And then, you know, taking it to the next level, strapping on an F18 and banging off the front end of an aircraft carrier, I think is one of the coolest experiences a human can have. Right. And I certainly miss the opportunity to do that. I think combat is also one of the most sacred experiences a human can be subjected to.
I remember the first time I was, I was in a combat situation and I had to drop a bomb and they started reading the nine line over the radio and I actually felt the back of my brain light up. And I kind of almost went into this God view. Time slowed down and I can just clearly remember punching in the coordinates into the system in in slow motion. And I know now that that is called, super consciousness or flow state, but it's basically a higher level of consciousness than where we normally operate.
And again, looking back on that experience, and now I realize that like I spent many years chasing that elevated state. Whether it was driving race cars at 10 out of 10, or jumping off cliffs on snowboards in the back country or pushing myself in these various arenas.
Now that I've had time to reflect and look at why I was pushing myself so far, I think it was to try and find that elevated state again. And there's just something I think unique about the combat experience of, you know, hey, I'm trying to do my job and the guy on the ground is also equally as trained and he's just trying to go home to his family the same way that I'm trying to go home to mine. There is something really, almost sacred about that experience.
[00:27:23] Ali: Uh, I would say I love that you chose that word, sacred, because there's so many ways you could have described that. Not only is sacred a powerful word, but as you shared that, I'm very activated in learning, but I don't know what that feels like. As you say, like, yeah, in combat I don't know what that feels like. It's just not something that I feel like I've experienced to be like, oh yeah dude, I get that.
So that is powerful. Thank you for sharing that. And the last thing that piques my curiosity on this topic is that, do you think you're still in pursuit of that, of that highly activated state? And if so, where does it end?
[00:28:03] Mike: I want to answer that, but first I want to touch back on the last point, which is that word sacred. I'm not even sure if I've ever used that before. But as I think about it, what that is, is an honoring of all of the individuals involved. Because, you know, what happens when we go to wars is it's these massive entities. It's governments right, clashing up against each other.
And ultimately when I think down to the individual level, like I said, like that guy's just trying to go home to his family and he's fighting for what he believes in versus me. It doesn't necessarily make him inherently evil. Now, I don't want to get into the politics of the Middle East or, you know, do I think there are inherently evil people that were perpetrating some awful war crimes there. Yeah, absolutely. Right. That's kind of a separate situation, but just, you know, kind of the, the random guy that's in Iraq fighting for his side, I have to believe it's probably not that much different for me. Mm-hmm. So that's why I, kind of used that word choice.

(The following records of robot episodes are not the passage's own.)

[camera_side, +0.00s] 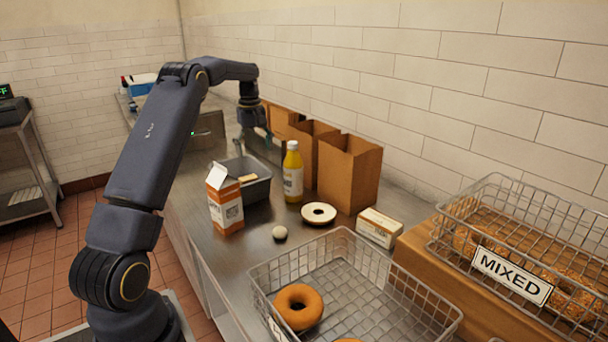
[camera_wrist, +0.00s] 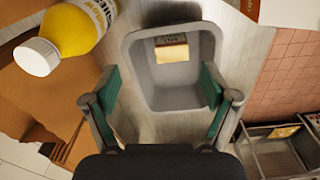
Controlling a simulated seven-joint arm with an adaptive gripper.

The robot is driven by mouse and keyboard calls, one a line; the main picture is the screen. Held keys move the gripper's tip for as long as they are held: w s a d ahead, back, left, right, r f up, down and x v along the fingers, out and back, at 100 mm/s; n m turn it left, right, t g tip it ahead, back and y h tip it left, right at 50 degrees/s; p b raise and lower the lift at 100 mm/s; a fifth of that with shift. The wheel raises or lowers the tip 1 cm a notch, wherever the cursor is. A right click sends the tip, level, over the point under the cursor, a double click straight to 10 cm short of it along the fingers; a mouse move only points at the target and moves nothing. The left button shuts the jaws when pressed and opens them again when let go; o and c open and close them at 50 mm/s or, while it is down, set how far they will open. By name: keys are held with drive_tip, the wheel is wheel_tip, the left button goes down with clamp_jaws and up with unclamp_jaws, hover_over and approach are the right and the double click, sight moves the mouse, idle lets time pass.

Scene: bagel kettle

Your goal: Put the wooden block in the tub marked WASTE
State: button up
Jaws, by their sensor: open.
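A grey tub (camera_side: 262,187) stands on the counter, and it fills the middle of the wrist view (camera_wrist: 138,82). A small tan piece (camera_wrist: 172,54), which looks like the wooden block, lies inside near the tub's upper wall in the wrist view. A small printed marking (camera_wrist: 175,40) shows beside it; I cannot read it. The tan piece also shows in the side view (camera_side: 248,178). My gripper (camera_wrist: 160,88) is open and empty above the tub, with its fingers apart on either side. In the side view my gripper (camera_side: 252,137) is above the tub's far side.
A yellow bottle (camera_side: 293,172) and brown paper bags (camera_side: 347,172) stand right of the tub. An orange-and-white carton (camera_side: 226,205) stands in front.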

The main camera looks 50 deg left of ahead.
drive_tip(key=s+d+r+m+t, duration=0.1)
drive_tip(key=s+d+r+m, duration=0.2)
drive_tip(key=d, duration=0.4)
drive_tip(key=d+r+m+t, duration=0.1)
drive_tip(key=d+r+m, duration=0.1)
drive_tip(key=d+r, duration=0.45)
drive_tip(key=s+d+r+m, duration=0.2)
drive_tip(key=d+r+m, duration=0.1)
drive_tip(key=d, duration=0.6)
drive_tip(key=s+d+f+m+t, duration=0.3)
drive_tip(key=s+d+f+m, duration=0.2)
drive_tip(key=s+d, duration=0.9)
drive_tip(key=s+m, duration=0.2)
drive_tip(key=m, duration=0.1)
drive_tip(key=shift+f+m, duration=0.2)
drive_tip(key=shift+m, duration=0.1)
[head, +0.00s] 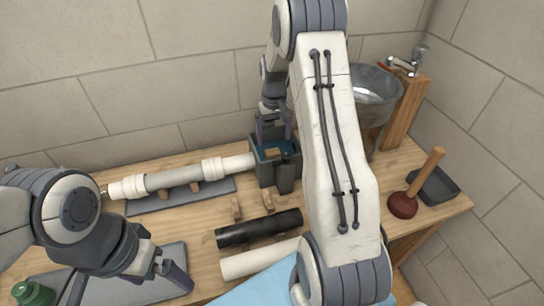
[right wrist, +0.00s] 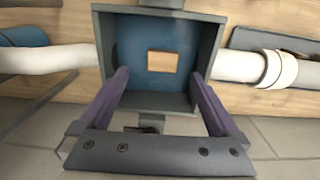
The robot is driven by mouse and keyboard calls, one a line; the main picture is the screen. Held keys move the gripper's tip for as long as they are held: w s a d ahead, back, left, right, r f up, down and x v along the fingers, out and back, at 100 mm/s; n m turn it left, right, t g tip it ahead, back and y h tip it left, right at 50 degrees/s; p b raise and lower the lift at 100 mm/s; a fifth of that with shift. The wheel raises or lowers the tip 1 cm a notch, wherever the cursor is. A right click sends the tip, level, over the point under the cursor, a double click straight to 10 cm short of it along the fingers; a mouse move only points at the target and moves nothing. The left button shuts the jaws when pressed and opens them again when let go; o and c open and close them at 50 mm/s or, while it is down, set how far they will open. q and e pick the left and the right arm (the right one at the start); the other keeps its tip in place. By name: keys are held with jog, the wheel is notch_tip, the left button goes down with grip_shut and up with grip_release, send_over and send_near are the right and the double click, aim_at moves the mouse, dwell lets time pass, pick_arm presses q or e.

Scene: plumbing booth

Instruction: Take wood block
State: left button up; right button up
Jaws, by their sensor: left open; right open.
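The wood block (right wrist: 161,61) is a small tan piece lying on the blue floor of a dark grey open-topped box (right wrist: 219,60). In the head view the box (head: 265,177) stands at the back of the bench, and the block (head: 272,153) shows just inside it. My right gripper (right wrist: 160,84) is open and empty, with its purple fingers apart on either side of the block's line; whether the tips are inside the box walls I cannot tell. In the head view it is above the box (head: 273,137). My left gripper (head: 128,285) is open and empty at the front left.
A white pipe (head: 172,179) runs left from the box over a grey mat. A black pipe (head: 258,228) and white pipe (head: 258,258) lie in front. A plunger (head: 404,205), grey tray (head: 437,187) and metal bucket (head: 372,88) are at right. A green bottle (head: 33,293) stands front left.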

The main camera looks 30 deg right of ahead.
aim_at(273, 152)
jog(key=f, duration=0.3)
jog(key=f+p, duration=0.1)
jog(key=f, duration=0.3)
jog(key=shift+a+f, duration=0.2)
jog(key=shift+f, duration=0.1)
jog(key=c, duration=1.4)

But as far as chasing the elevated consciousness state, that's evolved too. Like what I'm trying to do now, rather than chase, which is a word with its own energy is, of course I want to get back and feel those elevated flow states. But I can do that in a way that is honoring to my body and honoring to my family rather than pushing myself beyond the limit, trying to feel, I can actually just cultivate feeling within myself. And now I don't have to push myself to the same extreme.
And so I still love snowboarding and surfing and driving race cars, but I'm not doing it with the same amount of recklessness or pushing the envelope. I can actually recognize what I'm doing here and keep a better handle on what is safe versus unsafe, what's pushing the envelope versus not.
And still recognize that, hey, I'm probably not gonna hit this elevated, like state the same way I did in combat. And that's actually okay. And I found other tools other than just adrenaline sports. Meditation and psychedelics can both be a reliable way to hit some of those similar states. And so those have been really important in helping me to integrate those experiences as well. So I've got a lot of tools in the toolbox. I think that once you've kind of tasted that type of consciousness, I think that we all have a desire to try and get back there and I think it causes a lot of problems for veterans in our society.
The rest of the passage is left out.